Some people feel fine defying the fake news media, taunting them to their face at Trump rallies and so on. They will answer truthfully, denying the premise of the pollster's question. "He's not that -- that's just your BS propaganda about him -- and yes I am voting for him."

But others are not so comfortable with confrontation, especially if they're up against a representative of an elite sector like the media. They don't want to be mistaken for one of those uncouth types who screams "fake news," or they don't feel like getting dragged into yet another conversation about Trump that will not only go nowhere, but will result in them feeling shamed by the other side. These people are not going to open up, and will either give a non-committal answer like "don't know / third party," or will straight-up lie and say they're voting for Biden.

Given how hysterical and judgmental the cultural climate has become, I wouldn't be surprised if most of these types are answering "Biden" rather than "don't know / third party". If you give the non-committal answer, you're not really doing your fullest to stop the fascist Nazi dictator, and "don't know" implies you could actually vote for the Orange Bad Man by election day.

If you really want to be cleared of the charges brought against you -- "you're not one of those evil Trump voters, are you?" -- and not feel the spotlight of shame beaming down on you, you have to give an affirmative response for the anti-fascist Democrat superhero (the guy who voted for NAFTA and the Iraq War, and whose brain is melting out of his nose).

If the problem were just non-committal answers, then it would understate Trump's support but have no bearing on Biden's support. If the problem is saying "Biden" to escape the inquisitors unequivocally, then it both understates Trump and overstates Biden, warping the point gap between them even worse.

To overcome this obstacle created by the media, some pollsters, including the two good ones, have added questions that don't ask about the respondent's personal choice, which might activate that impulse to avoid or appease the inquisitors. Rather, they ask who the respondent expects to win among their social circle, or among their entire state.

This displaces responsibility for a potential Trump win away from the individual being questioned, and onto a diffuse group of others who cannot be identified for interrogation of their own. So if Trump wins, it wasn't me -- it was the Boogedy Voter! Don't punish me, go look over there in the shadows for the culprit, I know he must be lurking there somewhere!
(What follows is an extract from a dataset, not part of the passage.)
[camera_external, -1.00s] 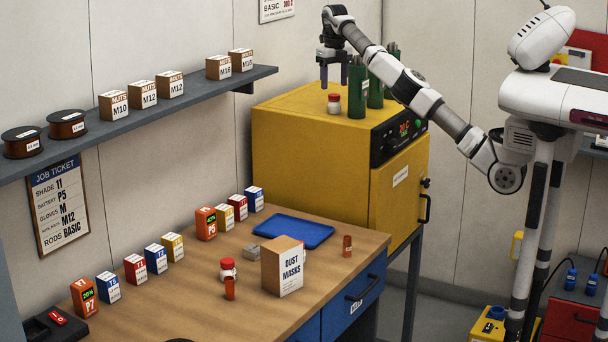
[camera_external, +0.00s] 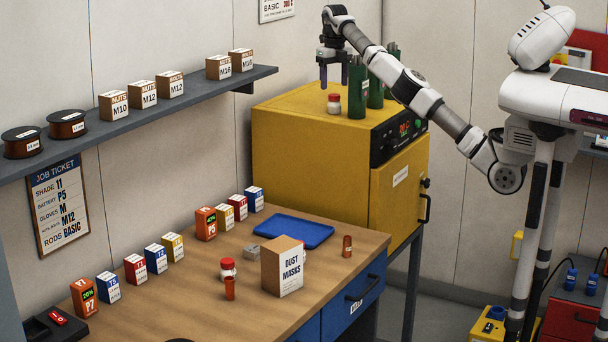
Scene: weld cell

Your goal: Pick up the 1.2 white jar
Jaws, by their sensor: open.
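A small white jar (camera_external: 334,107) with a red band and lid stands upright on top of the yellow oven (camera_external: 300,140), left of a green cylinder. My gripper (camera_external: 334,86) points down just above this jar, its two dark fingers apart, with nothing held between them. A second white jar (camera_external: 228,272) with a red lid stands on the workbench, partly behind a small orange-red tube. The print on both jars is too small to read, so I cannot tell which is 1.2.
Tall green cylinders (camera_external: 358,92) stand close to the right of my gripper on the oven. The bench holds a blue tray (camera_external: 291,231), a dust masks box (camera_external: 282,266) and several small boxes. A wall shelf (camera_external: 150,112) runs at the left.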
Not surprisingly, these de-responsibilizing questions yield much more accurate answers. In the USC poll for Oct 11, their standard question (your choice, weighted by likelihood of turnout) produces Biden 54 vs. Trump 41 -- an utter wipe-out. How about your expectation for those in your social contacts? Suddenly the gap gets cut in half to Biden 52 vs. Trump 45. How about what you expect of those in your state? Now it comes down to a coin-flip with Biden 48 vs. Trump 46, statistically indistinguishable.

In fact, that question about those in your state has shown results that are statistically insignificant, because they're basically overlapping, for the entire tracking period back to Aug 17. Just like in 2016, this has always been a tight race for the pseudo-popular vote, and nobody is going to win it by big margins (over 5 points). It's likely Biden will wind up a bit ahead in the pseudo-popular vote, while losing the actual election to the first-term incumbent from the dominant party of the current period, beginning with Reagan.

(To see these charts for yourself, click on "All Graphs" near the top of the USC site, and mess around with the drop-down menus.)

The key thing for now is how drastically different the results are depending on the form of the question -- crucially, how tightly focused the spotlight of shame and blame is on the respondent. The standard questions produce risible outcomes -- predicting the unprecedented, while ruling out the amply attested. The de-responsibilizing questions produce outcomes that are within the realm of possibility.

That proves that it's a social pressure on the individual that's warping the picture in the standard questions. Anyone remotely in touch with the media of the Trump era knows what that pressure is, where it's coming from, and why some groups would want to escape its force.

We may have a priori guesses about which demographic groups would be most susceptible to these pressures from the elite media, but we can always look empirically and see which groups show the most risible results in the standard-question polls. For that, we'll look at the cross-tabs in the link above to the IBD / TIPP tracking poll, in a follow-up post.


  1. Here is a fascinating insight into the relationship between socio-economic classes and the events of 2020:


    By the way, I think you be interested in thebellows. It is a new website centres around themes of labour populism.

  2. "Crypto" or "taqiya" Trump vote are better terms, on the inquisition analogy. "Shy" is too personality-based, when it's a sociological matter.

  3. In a world that contains people looking to do violence against Trump supporters, telling a random stranger on the phone that you’re voting Trump is an actual risk that some people won’t want to take on.